What do Type A, Type B, and Type C jade mean?

They describe treatment, not quality. Type A is natural, untreated jadeite with only a wax polish. Type B has been acid-bleached and filled with polymer resin. Type C has been dyed. A piece treated both ways is called Type B+C. Type A is the only category most collectors want.

Is Type B jade real jade?

Yes, it is genuine jadeite, but it has been chemically altered. Acid bleaching removes staining and weakens the stone, and resin filling improves clarity but can yellow and crack with age. Type B jade looks good at first and tends to deteriorate over time, which is why it is worth far less than untreated Type A.

Is "new jade" real jade?

No. "New jade," along with "Korean jade" and "olive jade," is a trade name for serpentine, a different and softer mineral. It is a real stone with its own appeal, but it is not jade, is much easier to scratch, and should cost far less.

Why is some jade so cheap?

Low-priced jade is usually one of three things: treated jadeite that has been bleached, filled, or dyed, a lookalike such as serpentine, dyed quartzite, or glass, or simply a small or low-grade piece.
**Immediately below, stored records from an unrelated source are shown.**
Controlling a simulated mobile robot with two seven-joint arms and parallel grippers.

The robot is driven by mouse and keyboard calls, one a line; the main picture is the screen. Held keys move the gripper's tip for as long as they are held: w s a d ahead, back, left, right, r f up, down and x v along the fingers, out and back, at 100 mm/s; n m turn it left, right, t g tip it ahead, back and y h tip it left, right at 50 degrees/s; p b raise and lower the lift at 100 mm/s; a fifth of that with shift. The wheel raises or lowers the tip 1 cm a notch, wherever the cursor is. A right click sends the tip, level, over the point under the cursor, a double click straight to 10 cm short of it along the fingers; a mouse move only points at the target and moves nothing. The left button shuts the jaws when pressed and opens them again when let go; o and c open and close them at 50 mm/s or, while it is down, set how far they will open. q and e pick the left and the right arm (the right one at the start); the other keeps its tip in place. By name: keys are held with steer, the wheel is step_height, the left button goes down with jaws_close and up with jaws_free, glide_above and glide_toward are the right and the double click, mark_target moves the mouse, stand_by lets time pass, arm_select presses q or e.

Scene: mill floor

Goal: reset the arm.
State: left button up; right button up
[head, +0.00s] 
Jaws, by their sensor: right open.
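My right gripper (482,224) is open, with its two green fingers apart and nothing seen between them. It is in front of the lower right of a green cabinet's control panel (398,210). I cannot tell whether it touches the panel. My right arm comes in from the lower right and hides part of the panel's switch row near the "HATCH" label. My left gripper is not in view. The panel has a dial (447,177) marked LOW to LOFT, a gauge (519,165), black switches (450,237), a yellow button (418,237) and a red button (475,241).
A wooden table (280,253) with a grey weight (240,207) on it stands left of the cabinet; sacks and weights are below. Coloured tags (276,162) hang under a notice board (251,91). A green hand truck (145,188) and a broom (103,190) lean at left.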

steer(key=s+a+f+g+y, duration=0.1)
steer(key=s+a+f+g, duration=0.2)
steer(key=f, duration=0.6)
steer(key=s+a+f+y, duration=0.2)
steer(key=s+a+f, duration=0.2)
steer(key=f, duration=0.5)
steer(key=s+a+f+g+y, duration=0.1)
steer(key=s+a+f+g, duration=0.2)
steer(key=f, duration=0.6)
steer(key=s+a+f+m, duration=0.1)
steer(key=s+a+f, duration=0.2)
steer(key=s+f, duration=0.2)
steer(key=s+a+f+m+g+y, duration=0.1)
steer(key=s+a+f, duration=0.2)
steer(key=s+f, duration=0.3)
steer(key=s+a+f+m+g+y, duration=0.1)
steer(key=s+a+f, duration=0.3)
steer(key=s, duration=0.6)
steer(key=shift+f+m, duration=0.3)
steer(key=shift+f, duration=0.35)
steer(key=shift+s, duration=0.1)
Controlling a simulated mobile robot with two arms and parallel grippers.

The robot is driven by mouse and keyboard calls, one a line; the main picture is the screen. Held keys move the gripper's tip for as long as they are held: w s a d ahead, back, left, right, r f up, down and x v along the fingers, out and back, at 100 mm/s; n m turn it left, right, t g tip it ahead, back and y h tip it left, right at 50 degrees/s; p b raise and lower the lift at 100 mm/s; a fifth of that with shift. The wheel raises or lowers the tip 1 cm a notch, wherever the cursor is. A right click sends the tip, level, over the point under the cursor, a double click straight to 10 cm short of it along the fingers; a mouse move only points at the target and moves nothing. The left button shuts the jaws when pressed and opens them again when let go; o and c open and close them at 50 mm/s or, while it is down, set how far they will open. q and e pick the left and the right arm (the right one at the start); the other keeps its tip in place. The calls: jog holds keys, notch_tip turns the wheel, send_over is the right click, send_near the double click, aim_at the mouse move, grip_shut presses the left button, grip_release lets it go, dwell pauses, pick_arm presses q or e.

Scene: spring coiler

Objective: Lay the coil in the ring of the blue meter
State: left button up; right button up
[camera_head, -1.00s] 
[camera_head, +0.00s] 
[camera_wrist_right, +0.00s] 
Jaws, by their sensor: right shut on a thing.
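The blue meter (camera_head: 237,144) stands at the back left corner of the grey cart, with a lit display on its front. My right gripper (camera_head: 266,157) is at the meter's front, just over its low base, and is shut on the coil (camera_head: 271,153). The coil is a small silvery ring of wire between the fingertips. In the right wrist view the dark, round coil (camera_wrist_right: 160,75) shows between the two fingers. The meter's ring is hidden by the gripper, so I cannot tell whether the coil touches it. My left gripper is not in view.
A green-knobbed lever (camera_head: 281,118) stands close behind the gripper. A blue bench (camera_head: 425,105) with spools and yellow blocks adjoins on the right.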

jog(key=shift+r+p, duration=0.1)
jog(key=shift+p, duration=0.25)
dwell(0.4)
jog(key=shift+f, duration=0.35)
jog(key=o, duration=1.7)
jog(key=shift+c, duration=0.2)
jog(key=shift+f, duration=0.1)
Genuine untreated jade, especially fine green jadeite, is rare and priced accordingly.

Does real jade scratch easily?

No. Jade sits around Mohs 6 to 7 and resists a steel blade, so a stone that scratches easily with a knife or scissors is likely a softer imitation like serpentine. Even so, never scratch-test a piece you care about, since you can still mar genuine jade and the test leaves a mark.

How do I know for certain whether jade is real and untreated?

Get a report from an independent gemological laboratory. A gemologist measures properties you cannot judge by eye, such as specific gravity and refractive index, and checks for the blue-white fluorescence of resin-filled jade. Labs such as GIA, SSEF, and Gübelin will state whether a stone is jadeite or nephrite and whether it is Type A, B, or C.